**Source material**
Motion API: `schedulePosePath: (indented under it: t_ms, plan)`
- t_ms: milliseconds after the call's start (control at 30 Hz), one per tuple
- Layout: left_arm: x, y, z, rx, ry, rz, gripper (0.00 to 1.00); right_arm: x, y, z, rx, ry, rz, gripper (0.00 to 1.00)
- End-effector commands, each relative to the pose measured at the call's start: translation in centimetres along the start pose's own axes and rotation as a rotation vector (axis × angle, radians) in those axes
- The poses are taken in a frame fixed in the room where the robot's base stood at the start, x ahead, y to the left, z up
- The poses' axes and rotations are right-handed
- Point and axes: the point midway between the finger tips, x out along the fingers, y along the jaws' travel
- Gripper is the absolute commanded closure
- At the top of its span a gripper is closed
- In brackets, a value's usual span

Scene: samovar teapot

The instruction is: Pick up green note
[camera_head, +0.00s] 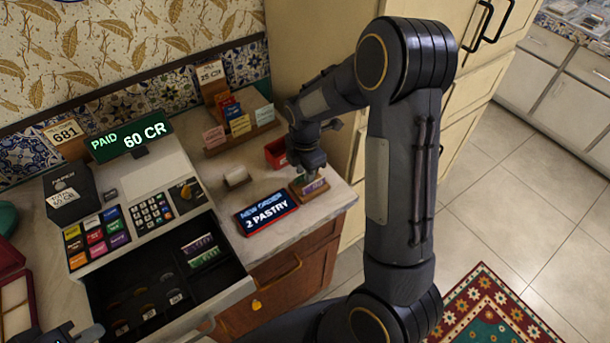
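A green note (206,257) lies in the open cash drawer (237,290), in front of a purple note (197,243). A small wooden holder (298,194) near the counter's right end has a purple note (316,187) with a little green beside it. My right gripper (310,176) points down right over this holder. Its fingertips are small and partly hidden, so I cannot tell whether they touch or grip a note. My left gripper (78,333) only just shows at the bottom left edge, far from both places.
The register (135,205) with its green "PAID 60 CR" display (129,137) fills the left of the counter. An order sign (266,213) reading "2 PASTRY" stands left of the holder. A red box (276,152) and a card rack (238,135) are behind.

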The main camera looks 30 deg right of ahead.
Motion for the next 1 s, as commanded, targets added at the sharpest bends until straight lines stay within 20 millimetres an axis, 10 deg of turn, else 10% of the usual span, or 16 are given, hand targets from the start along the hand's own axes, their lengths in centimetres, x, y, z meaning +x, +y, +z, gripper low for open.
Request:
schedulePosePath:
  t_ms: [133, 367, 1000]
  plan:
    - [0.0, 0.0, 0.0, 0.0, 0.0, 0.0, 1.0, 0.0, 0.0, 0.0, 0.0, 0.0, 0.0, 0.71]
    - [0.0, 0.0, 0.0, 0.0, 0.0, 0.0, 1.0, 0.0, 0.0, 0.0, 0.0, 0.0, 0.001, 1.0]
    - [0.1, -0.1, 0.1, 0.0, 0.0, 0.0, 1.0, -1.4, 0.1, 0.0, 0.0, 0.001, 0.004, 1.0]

**Task brief**
Print the complete listing exactly as it stands, without its pictures.

**Solution to this exercise**
Motion API: `schedulePosePath: (indented under it: t_ms, plan)`
- t_ms: milliseconds after the call's start (control at 30 Hz), one per tuple
- Layout: left_arm: x, y, z, rx, ry, rz, gripper (0.00 to 1.00); right_arm: x, y, z, rx, ry, rz, gripper (0.00 to 1.00)
- End-effector commands, each relative to the pose measured at the call's start: translation in centimetres along the start pose's own axes and rotation as a rotation vector (axis × angle, radians) in those axes
- The poses are taken in a frame fixed in the room where the robot's base stood at the start, x ahead, y to the left, z up
- The poses' axes and rotations are right-handed
- Point and axes: the point midway between the finger tips, x out along the fingers, y along the jaws' travel
- Gripper is the absolute commanded closure
- At the top of its span a gripper is closed
- In brackets, a value's usual span

Scene: samovar teapot

The instruction is: Pick up green note
[camera_head, +0.00s] 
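A green note (206,257) lies in the open cash drawer (237,290), in front of a purple note (197,243). A small wooden holder (298,194) near the counter's right end has a purple note (316,187) with a little green beside it. My right gripper (310,176) points down right over this holder. Its fingertips are small and partly hidden, so I cannot tell whether they touch or grip a note. My left gripper (78,333) only just shows at the bottom left edge, far from both places.
The register (135,205) with its green "PAID 60 CR" display (129,137) fills the left of the counter. An order sign (266,213) reading "2 PASTRY" stands left of the holder. A red box (276,152) and a card rack (238,135) are behind.

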The main camera looks 30 deg right of ahead.
Motion for the next 1 s, as commanded, targets added at the sharpest bends until straight lines stay within 20 millimetres an axis, 10 deg of turn, else 10% of the usual span, or 16 are given, hand targets from the start along the hand's own axes, their lengths in centimetres, x, y, z meaning +x, +y, +z, gripper low for open.
Request:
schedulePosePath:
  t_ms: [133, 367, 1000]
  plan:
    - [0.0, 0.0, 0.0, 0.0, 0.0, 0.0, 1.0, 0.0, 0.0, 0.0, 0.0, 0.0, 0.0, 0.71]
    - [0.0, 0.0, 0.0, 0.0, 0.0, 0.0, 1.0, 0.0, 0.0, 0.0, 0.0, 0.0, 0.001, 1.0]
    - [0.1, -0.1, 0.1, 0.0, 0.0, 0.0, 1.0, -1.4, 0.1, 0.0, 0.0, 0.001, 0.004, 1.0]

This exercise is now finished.